By Design

7:00 AM

Robert Schmid, By Design, 2014

By ISABEL THOMAS

A gift to Lin-Manuel Miranda, the twenty-first century’s most revolutionary composer and playwright:

After returning from her first year at Stanford University, Nina Rosario of Lin-Manuel Miranda’s In the Heights explains that leaving home has changed her perspective, because she never realized the enormity of the world outside of New York City. In “When You’re Home,” she sings, “I used to think that we lived at the top of the world, when the world was just a subway map.” Longing for the simplicity of home after a tumultuous year, she asks, “Can you remind me of what it was like at the top of the world?”
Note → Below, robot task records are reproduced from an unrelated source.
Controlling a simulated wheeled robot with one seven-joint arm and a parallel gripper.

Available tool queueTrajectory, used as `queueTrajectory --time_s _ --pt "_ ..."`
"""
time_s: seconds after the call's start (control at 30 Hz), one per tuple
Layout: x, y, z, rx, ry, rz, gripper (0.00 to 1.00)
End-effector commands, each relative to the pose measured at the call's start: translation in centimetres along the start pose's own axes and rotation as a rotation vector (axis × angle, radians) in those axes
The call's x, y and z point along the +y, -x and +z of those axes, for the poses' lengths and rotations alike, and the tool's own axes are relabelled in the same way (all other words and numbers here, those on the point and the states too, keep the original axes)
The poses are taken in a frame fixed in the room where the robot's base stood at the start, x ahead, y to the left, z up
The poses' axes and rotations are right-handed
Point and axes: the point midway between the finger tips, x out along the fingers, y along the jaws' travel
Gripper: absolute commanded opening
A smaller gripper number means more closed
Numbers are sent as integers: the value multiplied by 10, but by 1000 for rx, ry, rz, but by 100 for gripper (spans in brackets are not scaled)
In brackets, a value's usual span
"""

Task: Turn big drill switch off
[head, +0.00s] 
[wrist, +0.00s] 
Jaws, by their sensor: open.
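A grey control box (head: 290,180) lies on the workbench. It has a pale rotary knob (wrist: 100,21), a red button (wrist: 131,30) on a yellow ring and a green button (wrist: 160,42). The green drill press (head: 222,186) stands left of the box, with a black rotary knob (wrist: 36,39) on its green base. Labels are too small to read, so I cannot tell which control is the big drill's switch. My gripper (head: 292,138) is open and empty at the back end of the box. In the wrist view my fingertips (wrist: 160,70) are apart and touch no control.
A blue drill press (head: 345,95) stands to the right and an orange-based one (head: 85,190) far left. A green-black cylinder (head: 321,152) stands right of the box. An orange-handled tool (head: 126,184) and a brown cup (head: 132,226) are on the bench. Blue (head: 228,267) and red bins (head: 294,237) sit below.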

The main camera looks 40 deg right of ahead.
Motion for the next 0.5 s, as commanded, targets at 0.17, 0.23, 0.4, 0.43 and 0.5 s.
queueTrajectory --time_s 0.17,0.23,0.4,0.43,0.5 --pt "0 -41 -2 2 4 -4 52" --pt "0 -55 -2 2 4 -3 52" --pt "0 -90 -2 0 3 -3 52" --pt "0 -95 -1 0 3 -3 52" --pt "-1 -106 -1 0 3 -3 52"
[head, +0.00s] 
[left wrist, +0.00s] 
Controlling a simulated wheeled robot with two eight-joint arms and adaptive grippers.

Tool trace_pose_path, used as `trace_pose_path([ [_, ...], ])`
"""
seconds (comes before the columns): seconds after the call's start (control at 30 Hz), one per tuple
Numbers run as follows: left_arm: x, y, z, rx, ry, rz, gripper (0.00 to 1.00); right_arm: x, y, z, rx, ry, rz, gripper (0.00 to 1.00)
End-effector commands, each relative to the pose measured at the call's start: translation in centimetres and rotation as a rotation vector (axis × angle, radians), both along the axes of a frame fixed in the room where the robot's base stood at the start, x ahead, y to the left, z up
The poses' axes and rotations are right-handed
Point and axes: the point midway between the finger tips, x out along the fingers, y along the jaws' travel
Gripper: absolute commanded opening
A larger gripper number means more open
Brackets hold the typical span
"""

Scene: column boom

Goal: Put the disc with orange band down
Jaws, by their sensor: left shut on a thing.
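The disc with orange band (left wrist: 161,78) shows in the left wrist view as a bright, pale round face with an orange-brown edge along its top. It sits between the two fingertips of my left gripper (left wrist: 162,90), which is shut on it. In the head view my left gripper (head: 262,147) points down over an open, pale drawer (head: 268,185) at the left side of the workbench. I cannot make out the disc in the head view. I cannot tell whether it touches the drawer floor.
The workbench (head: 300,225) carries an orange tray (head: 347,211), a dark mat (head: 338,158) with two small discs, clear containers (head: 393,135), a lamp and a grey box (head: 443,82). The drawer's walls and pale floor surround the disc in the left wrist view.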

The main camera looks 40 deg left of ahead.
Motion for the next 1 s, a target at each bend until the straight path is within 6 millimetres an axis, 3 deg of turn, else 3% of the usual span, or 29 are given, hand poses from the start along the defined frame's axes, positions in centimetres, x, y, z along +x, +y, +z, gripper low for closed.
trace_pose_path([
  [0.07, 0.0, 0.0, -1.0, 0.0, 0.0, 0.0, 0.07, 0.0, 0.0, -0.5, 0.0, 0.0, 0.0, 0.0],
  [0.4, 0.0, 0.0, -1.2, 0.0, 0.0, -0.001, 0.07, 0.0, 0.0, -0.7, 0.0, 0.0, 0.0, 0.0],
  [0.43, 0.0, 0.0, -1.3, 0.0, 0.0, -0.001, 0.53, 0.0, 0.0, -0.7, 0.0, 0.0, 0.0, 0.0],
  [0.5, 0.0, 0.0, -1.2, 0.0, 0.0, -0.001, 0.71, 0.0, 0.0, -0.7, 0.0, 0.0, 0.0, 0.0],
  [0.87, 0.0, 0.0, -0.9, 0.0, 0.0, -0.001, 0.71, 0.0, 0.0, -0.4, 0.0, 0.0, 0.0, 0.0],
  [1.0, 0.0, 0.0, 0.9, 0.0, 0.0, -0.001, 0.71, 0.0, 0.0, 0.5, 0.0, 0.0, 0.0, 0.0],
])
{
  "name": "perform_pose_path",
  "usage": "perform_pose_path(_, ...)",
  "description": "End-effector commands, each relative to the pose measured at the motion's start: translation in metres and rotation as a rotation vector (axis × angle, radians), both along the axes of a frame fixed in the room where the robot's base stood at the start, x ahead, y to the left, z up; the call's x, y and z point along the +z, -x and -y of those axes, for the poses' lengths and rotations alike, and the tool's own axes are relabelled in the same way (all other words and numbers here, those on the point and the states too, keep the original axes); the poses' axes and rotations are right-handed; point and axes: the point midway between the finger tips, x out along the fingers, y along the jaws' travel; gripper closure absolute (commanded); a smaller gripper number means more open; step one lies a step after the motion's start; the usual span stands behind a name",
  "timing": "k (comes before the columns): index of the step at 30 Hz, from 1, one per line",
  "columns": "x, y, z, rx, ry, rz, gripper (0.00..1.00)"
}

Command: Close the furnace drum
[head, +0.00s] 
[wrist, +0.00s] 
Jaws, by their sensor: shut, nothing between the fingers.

Years after first hearing that song, I now prepare for college and to leave my subway map. With In the Heights, Lin-Manuel Miranda showed me that, despite their differences, home and adventure hold equal importance in life and that one must find a balance between them. In the Heights, Lin’s first show, explores the idea of home and ends with the realization that it is where one is cared for and where one leaves a mark.

In the Heights and Lin’s more recent show, Hamilton, changed my understanding of family, country, and community. These two shows feature types of music that I had never explored, but they have become two of my all-time favorites, nonetheless, because they exhibit the most masterful combination of emotion and music that I have experienced. Despite earning Emmy, Tony, and Grammy Awards, a MacArthur Genius Grant, and his place as a Pulitzer finalist, Lin remains remarkably humble. His passion remains in his music and the reaction that it evokes. Writing about the story of his neighborhood and then the story of his country, Lin constantly attempts to return to his community everything that it has given him.

As the title character of Hamilton as well as the writer of its book, lyrics, and music, Lin must think about every aspect of the show. His humility and genius provide a message as strong as those in the lyrics of his musicals. Preparing for college, I seek the commitment that it takes to work on one project for six years in order to make each line perfect, the humility to return overwhelming praise only with gratitude and a desire to give more, and the generosity to put on a unique show every day for those who cannot afford or find tickets. I admire that Lin begins new projects before he can finish the last one out of a simple desire to give to his audience.

With Moana and Star Wars: The Force Awakens, Lin’s music will reach countless new people over the next year, but I will always look back to my first time listening to In the Heights and remembering how much emotion musical theatre can deliver if it has a writer who devotes his heart to the work.


Out of gratitude to Lin-Manuel Miranda, I give him Robert Schmid’s By Design. Schmid paints New York the way I imagine Lin sees it: full of color, promise, and eccentricity. Without directly interacting with each other, the painting’s subjects share this space and all add to its spirit. The subway car feels intimate but somehow not cramped. By Design reminds me of the opening number of In the Heights, wherein Usnavi describes the bustle of New York as “just a part of the routine. Everybody’s got a job; everybody’s got a dream.” I give By Design to Lin-Manuel Miranda because he and Schmid share an ability to reveal beauty in New York streets and subway cars, beauties found only in “the greatest city in the world.”



Editor's Note: User error by the editor left out this fine post back in December. Apologies to all.